Славянская линия прослеживается в именах и других действующих лиц трагедии. Так, героями пьесы становятся оратай Дулеб и Ятвяг, один из приближенных Атиллы. В данном случае Е. Замятин в качестве имен собственных использует этнонимы «дулеб» и «ятвяг». Известно, что народность ятвяги относилась к балтийской племенной группе, они были территориальными соседями славян. А о происхождении этнонима «дулебы» в науке существует несколько теорий. Так, О. Н. Трубачев, известный ученый-лингвист, этимолог ХХ века, вел его от германского daud-laiba, что значит «наследство умершего», и полагал, что он родом из западногерманского ареала, из Тюрингии [24, с. 244; 26]. Или считалось, что название «дулебы» происходит от цер-ковно-славянского доулЬбы или «восходит к др.-русск. дулЬби мн. - этим термином обозначали союз восточнославянских племён или др.-русск. племя на Волыни» [26, т. 4, с. 263]. А в «Повести временных лет» находим следующее замечание: «Когда же славянский народ, как мы говорили, жил на Дунае, пришли от скифов, то есть от хазар, так называемые болгары, и сели по Дунаю, и были поселенцами на земле славян. <...> В те времена существовали и обры, воевали они против царя Ираклия и чуть было его не захватили. Эти обры воевали и против славян и притесняли дулебов - также славян, и творили насилие женам дулебским: бывало, когда поедет обрин, то не позволял запрячь коня или вола, но приказывал впрячь в телегу трех, четырех или пять жен и везти его - обрина, - и так мучили дулебов. Были же эти обры велики телом, и умом горды, и Бог истребил их, умерли все, и не осталось ни одного обрина. И есть поговорка на Руси и доныне: "Погибли, как обры", - их же нет ни племени, ни потомства. <...> Дулебы же жили по Бугу, где ныне волыняне, а уличи

и тиверцы сидели по Днестру и возле Дуная. Было их множество: сидели они по Днестру до самого моря, и сохранились города их и доныне; и греки называли их "Великая Скифь"» [20].

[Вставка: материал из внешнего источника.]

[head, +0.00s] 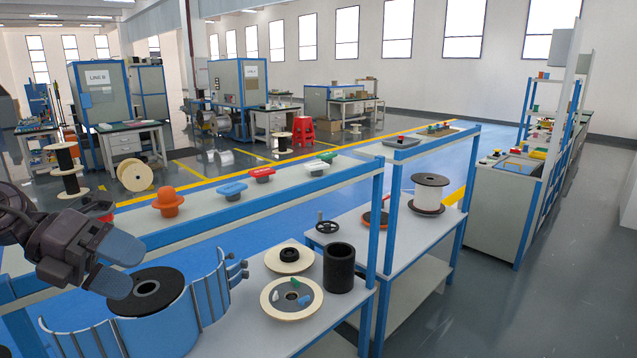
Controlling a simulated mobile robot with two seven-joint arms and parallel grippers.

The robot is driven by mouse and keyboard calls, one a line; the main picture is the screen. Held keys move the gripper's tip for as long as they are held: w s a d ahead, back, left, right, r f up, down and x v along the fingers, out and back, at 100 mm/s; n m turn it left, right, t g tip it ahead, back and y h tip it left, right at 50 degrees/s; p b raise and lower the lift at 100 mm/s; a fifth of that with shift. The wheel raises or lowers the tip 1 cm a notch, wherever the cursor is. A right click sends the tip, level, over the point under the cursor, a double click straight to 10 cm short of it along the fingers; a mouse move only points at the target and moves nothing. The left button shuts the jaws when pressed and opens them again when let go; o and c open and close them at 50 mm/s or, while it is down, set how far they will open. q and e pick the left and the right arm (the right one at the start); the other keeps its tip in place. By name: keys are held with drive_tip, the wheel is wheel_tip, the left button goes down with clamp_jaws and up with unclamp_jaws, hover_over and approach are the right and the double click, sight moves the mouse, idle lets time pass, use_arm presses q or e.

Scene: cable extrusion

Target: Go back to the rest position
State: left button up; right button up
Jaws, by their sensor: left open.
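My left gripper (116,267) comes in from the left edge, dark with two blue fingers. The fingers are spread apart with nothing visible between them. It hangs above and slightly left of a blue cylindrical container (165,325) with a black ring-shaped top (150,290). Whether a finger touches the container, I cannot tell. My right gripper is not in view.
A blue-framed bench (245,335) holds cream discs (290,258), a black cylinder (339,268) and a white spool (429,193). Its upper shelf carries an orange knob (168,202) and several coloured parts. Blue curved racks flank the container. Open floor (540,290) lies at right.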

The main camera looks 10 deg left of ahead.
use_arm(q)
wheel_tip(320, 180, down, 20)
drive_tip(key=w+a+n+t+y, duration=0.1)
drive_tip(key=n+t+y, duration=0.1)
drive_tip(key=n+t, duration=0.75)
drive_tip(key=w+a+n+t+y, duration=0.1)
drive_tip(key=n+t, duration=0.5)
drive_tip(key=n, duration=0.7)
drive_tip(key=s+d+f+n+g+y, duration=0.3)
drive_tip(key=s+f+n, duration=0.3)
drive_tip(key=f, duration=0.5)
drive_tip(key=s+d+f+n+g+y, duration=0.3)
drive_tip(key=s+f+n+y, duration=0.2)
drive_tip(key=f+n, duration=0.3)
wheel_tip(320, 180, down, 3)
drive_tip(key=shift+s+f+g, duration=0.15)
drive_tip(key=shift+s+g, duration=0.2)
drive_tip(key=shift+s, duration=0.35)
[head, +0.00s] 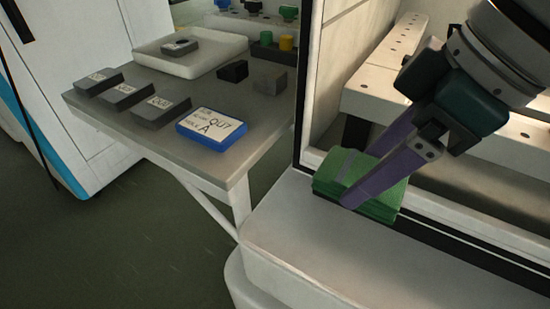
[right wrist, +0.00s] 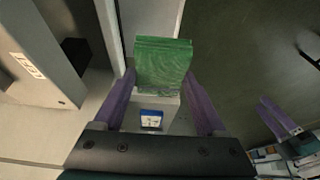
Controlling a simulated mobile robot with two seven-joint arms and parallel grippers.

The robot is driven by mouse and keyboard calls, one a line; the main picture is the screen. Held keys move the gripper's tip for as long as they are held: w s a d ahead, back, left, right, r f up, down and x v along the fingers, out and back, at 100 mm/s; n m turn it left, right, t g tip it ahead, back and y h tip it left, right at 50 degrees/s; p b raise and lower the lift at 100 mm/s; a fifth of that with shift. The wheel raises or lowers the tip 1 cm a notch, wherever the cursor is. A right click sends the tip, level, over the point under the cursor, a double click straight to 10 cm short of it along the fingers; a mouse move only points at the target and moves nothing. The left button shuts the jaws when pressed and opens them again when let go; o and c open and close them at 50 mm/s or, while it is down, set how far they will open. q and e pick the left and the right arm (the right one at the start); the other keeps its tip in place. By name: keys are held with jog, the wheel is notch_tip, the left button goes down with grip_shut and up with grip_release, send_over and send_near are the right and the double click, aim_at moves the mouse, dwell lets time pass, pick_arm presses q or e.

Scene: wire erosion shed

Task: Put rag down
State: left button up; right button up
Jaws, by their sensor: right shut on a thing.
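The green folded rag (head: 382,208) is at the front sill (head: 330,245) of the white machine in the head view. My right gripper (head: 352,180) reaches down from the upper right with its purple fingers shut on the rag. In the right wrist view the rag (right wrist: 163,62) sits between the two fingertips. I cannot tell whether its underside touches the sill. Part of my left gripper (right wrist: 278,116) shows at the lower right of the right wrist view, and its opening is unclear.
A grey side table (head: 215,165) stands left of the machine. It bears a blue-framed sign (head: 212,130), several dark grey blocks (head: 160,112) and a white tray (head: 190,66). The sill is clear in front of the rag. Pale perforated rails (head: 385,65) lie inside the machine.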

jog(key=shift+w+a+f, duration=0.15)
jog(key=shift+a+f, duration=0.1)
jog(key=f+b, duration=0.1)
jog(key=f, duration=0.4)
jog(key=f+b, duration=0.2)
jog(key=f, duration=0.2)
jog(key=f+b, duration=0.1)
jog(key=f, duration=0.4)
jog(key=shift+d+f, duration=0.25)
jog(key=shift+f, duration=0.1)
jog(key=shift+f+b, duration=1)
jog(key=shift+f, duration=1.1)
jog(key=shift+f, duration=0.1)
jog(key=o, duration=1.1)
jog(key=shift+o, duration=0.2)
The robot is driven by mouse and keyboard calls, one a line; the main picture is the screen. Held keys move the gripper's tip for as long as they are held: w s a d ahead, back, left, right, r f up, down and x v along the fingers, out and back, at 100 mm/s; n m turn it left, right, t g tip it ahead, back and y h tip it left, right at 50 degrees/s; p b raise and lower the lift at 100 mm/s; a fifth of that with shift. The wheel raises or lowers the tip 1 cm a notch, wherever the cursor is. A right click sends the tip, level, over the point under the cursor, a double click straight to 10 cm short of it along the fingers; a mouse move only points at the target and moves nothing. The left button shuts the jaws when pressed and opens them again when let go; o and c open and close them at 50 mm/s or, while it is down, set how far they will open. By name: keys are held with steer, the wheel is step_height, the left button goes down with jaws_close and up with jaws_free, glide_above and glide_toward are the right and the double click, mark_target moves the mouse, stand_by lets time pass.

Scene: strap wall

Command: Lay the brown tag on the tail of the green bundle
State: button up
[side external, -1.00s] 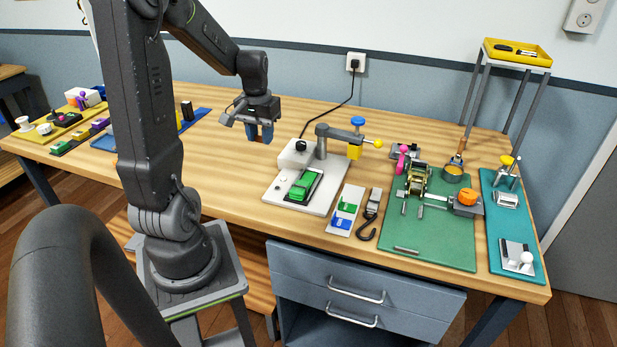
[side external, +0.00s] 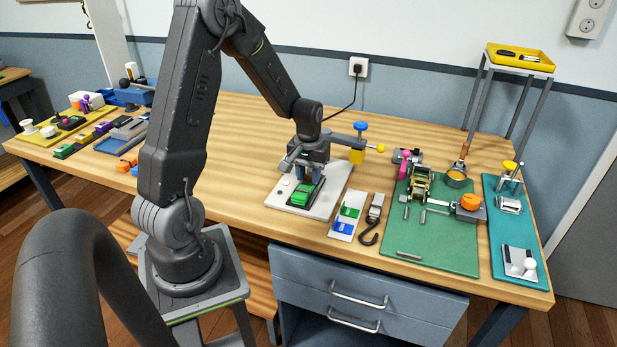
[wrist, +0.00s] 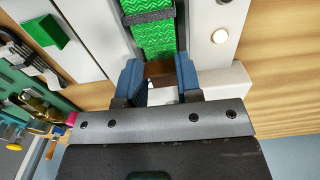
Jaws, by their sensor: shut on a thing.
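The green bundle (side external: 302,194) lies on a dark base on the white plate (side external: 275,198). In the wrist view the green bundle (wrist: 153,38) has a zigzag pattern and a dark band across it. My gripper (side external: 306,172) is low over the far end of the bundle. In the wrist view the blue fingers of my gripper (wrist: 159,78) are shut on the brown tag (wrist: 158,69), at the bundle's near end. I cannot tell whether the tag touches the bundle; the fingers partly hide it.
A grey swing arm (side external: 339,137) with a blue knob (side external: 360,126) and a yellow block (side external: 357,156) stands just behind my gripper. A white card (side external: 347,215) with green and blue pieces and a hook (side external: 370,236) lie to the right.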

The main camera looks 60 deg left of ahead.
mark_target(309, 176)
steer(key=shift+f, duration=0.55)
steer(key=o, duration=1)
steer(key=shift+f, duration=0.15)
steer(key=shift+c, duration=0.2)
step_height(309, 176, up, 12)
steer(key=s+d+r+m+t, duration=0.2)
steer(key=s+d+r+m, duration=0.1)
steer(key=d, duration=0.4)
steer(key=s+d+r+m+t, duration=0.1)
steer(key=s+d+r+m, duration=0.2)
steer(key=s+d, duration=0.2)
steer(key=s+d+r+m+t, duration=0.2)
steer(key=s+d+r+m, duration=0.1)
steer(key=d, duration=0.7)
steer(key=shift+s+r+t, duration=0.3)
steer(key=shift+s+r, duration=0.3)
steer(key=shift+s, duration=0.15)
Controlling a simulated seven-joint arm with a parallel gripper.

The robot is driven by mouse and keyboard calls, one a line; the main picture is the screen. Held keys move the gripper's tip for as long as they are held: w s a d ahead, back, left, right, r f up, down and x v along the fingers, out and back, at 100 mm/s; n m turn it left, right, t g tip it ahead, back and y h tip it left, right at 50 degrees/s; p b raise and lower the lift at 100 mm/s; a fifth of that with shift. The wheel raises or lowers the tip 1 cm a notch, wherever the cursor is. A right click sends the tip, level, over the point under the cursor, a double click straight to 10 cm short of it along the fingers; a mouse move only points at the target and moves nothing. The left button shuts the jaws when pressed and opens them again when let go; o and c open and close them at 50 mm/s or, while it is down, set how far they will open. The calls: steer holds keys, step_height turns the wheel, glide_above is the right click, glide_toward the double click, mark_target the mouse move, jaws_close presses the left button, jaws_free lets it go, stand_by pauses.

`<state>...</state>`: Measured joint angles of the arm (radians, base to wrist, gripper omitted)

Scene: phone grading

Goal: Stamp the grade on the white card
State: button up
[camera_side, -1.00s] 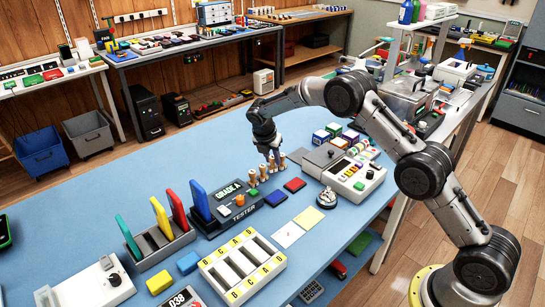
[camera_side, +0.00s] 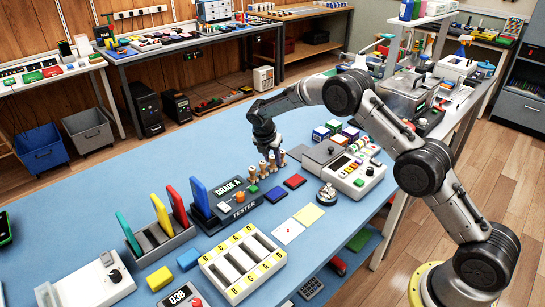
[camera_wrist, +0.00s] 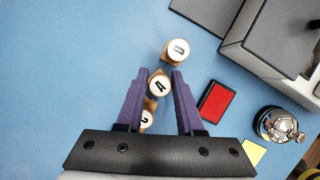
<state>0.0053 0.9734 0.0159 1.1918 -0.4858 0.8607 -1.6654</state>
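The white card (camera_side: 288,231) lies flat on the blue mat beside a yellow card (camera_side: 308,216). My gripper (camera_side: 267,153) is over the row, pointing down. In the wrist view my gripper's (camera_wrist: 160,72) purple fingers are apart, on either side of the stamp marked A (camera_wrist: 159,86). Another lettered stamp (camera_wrist: 177,50) stands beyond it, and one marked C (camera_wrist: 146,119) is partly hidden nearer. A red ink pad (camera_wrist: 215,102) lies to the right.
A blue ink pad (camera_side: 275,195) lies near the stamps. A white slotted tray (camera_side: 242,262) is in front, and a rack of coloured phones (camera_side: 160,240) at left.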

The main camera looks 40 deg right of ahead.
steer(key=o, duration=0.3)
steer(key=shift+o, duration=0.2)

Кроме того, исследователями отмечается перекличка сцены с Ятвягом, вернувшимся второй раз за данью, с историческим повествованием о князе Игоре, решившем вторично получить дань с древлян [16, с. 46].

На славянское происхождение гуннов в тексте драмы есть и прямые указания: так, гунны названы Е. Замятиным «склавенами, славами» - «общим названием всех славянских племен у раннесредневековых и ран-невизантийских авторов» [1, с. 87]:

«Атилла.

Сенатор? Ха! К нам, варварам, сенатор?

Ведь нас они зовут склавены, славы -

по-римски, а по-нашему - рабы» [4, с. 365] (курсив автора статьи. - Н. П.).

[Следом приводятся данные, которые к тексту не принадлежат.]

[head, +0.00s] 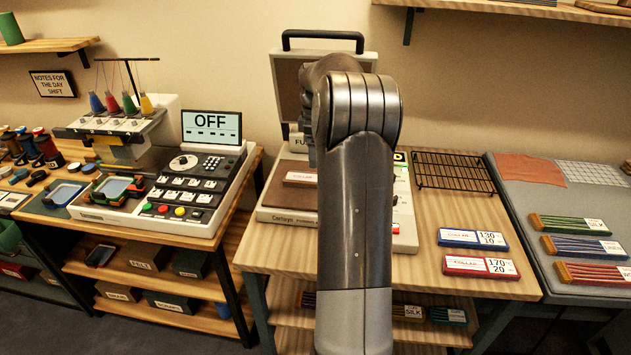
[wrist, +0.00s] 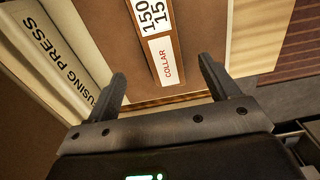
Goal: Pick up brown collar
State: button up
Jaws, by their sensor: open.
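The brown collar (wrist: 160,58) shows in the wrist view as a narrow brown piece with a white label reading "COLLAR" and "150 15". It runs from the top edge down to between the fingertips of my gripper (wrist: 161,73). The gripper is open, with one finger on each side of the collar and a gap visible on both sides. In the head view, a brown piece with a white label (head: 300,179) on the press is partly hidden by my arm. My gripper is hidden behind the arm there.
The fusing press (head: 275,217) stands on a wooden table (head: 452,280). A blue collar (head: 473,240), a red collar (head: 481,266) and a black wire rack (head: 452,170) are to its right. A control panel (head: 212,160) with an "OFF" screen is left, across a gap.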

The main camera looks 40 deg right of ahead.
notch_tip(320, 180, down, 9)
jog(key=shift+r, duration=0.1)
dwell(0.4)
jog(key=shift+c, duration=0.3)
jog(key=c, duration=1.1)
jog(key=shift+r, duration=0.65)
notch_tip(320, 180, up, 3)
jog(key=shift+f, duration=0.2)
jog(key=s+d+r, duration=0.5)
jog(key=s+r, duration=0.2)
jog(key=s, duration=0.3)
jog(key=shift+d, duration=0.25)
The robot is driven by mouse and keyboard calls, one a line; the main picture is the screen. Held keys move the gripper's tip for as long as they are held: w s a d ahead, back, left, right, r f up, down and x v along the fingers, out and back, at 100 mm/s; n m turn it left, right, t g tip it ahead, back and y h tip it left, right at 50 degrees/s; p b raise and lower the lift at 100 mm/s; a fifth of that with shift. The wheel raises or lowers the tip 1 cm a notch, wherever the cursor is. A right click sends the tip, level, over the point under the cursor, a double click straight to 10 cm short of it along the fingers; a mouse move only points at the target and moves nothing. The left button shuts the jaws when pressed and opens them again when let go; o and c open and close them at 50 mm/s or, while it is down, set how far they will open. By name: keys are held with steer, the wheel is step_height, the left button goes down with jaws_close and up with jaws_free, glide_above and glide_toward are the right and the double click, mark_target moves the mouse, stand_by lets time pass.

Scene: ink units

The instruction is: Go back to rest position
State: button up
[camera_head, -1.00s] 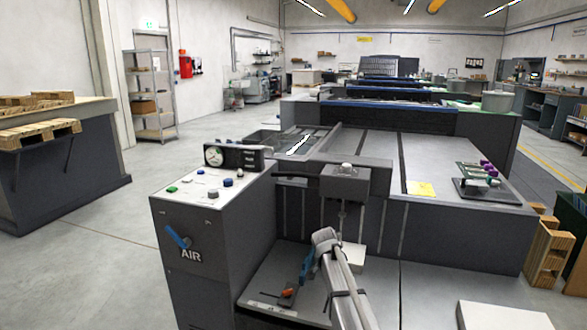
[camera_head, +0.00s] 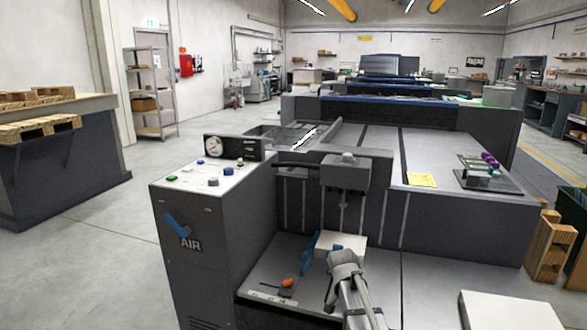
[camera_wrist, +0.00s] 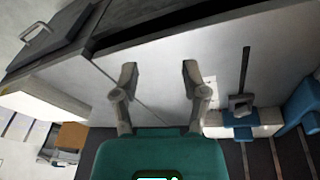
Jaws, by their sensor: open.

Е. Замятин не только наделяет своего героя - Атиллу - исконно русскими чертами, но и делает прямые отсылки к истории, традициям и быту древней Руси [16, с. 45]. Так и жена, и приближенные, и воины Атиллы обращаются к нему «князь», то есть «предводитель войска и правитель области в феодальной, удельной Руси» [23, т. 1, с. 536] («Дулеб. Ты милостлив, князь. и страшен» [4, с. 366], или «Керка. Супруг мой, князь - / живи и здравствуй» [Там же, с. 364] (курсив автора статьи. - Н. П.)).

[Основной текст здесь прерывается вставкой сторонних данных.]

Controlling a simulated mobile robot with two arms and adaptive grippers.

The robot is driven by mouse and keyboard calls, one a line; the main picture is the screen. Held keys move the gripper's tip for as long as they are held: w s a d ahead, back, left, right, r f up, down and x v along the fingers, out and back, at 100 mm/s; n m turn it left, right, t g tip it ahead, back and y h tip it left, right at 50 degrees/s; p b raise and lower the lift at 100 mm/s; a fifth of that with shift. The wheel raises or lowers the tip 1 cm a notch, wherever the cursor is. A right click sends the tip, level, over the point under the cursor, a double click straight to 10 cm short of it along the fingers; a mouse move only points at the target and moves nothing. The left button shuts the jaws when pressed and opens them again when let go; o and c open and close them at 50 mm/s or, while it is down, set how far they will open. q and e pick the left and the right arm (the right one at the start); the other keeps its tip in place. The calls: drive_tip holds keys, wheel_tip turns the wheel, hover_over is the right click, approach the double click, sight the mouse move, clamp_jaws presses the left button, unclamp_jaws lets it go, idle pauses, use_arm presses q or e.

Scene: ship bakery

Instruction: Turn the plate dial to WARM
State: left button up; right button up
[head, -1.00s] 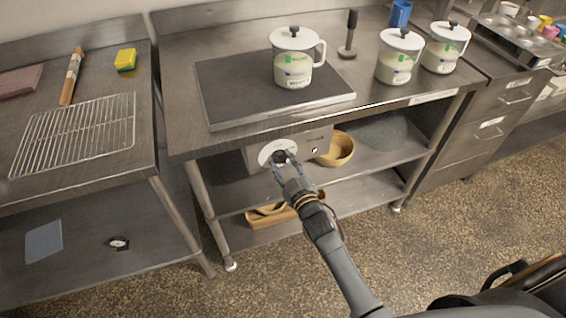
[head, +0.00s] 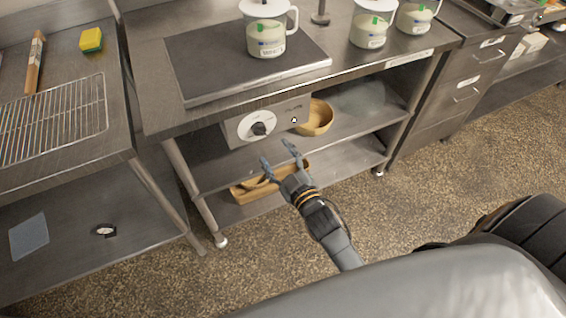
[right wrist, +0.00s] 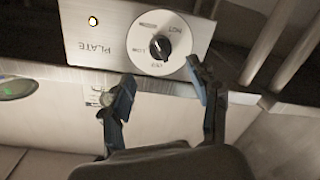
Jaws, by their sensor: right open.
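The plate dial (head: 258,129) is a black knob on a white disc, on the metal control panel (head: 289,117) under the worktop. In the right wrist view the dial (right wrist: 160,45) appears upside down beside the word PLATE, with small labels around it. I cannot read surely which label the knob points to. A small indicator light (right wrist: 92,21) shows bright on the panel. My right gripper (head: 276,152) is open and empty, below and in front of the dial, apart from it. Its fingers (right wrist: 162,73) also show in the right wrist view. My left gripper is out of view.
The dark hot plate (head: 205,63) lies on the worktop with a white lidded jug (head: 264,38) on it. A wooden bowl (head: 318,117) stands right of the panel, and a wooden tray (head: 242,193) sits on the shelf below. Open floor lies in front.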

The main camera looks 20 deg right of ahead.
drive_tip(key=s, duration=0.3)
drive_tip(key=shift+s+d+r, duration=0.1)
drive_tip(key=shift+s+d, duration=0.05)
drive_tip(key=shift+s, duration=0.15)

Гуннские воины в драме названы «кмети», этим определением у славянских племен первоначально называли «почтенных поселян, собиравшихся на различные совещания: княжеские, окружные и сельские, чинивших иногда по приглашению тяжущихся суд между низшим классом» [12; 13, с. 83], позднее так стали именовать «земских воинов, ратников» [17, с. 110]. Слово «кмети» (или «кметы») встречается в древнерусских литературных памятниках, например, в «Слове о полку Игореве» кметами называют дружинников, витязей: «И рече ему (Игорю) Буи Туръ Всеволодъ: ...а мои ти Куряни свЬдоми къмети: подъ трубами повити, подъ шеломы възлелЬяны, конець котя въскръмлени» [22, с. 7-8] (курсив автора статьи. - Н. П.). Д. С. Лихачев в комментарии к «Слову» отмечает, что слово «кмети» «приобрело значение "лучших отборных воинов". Это видно из сочетания этого слова с эпитетом "сведоми", т.е. "известные"» [14, с. 392]. В «Девгениевом деянии» «слово неизменно обозначает отборных воинов (например, "Аще имееши мужескую дерзость у себе и кметы твои, то отъими у мене тщерь свою" или "Где суть мои кметы. собра множество вой своих и кметы своя")» [19, с. 612] (курсив автора статьи. - Н. П.).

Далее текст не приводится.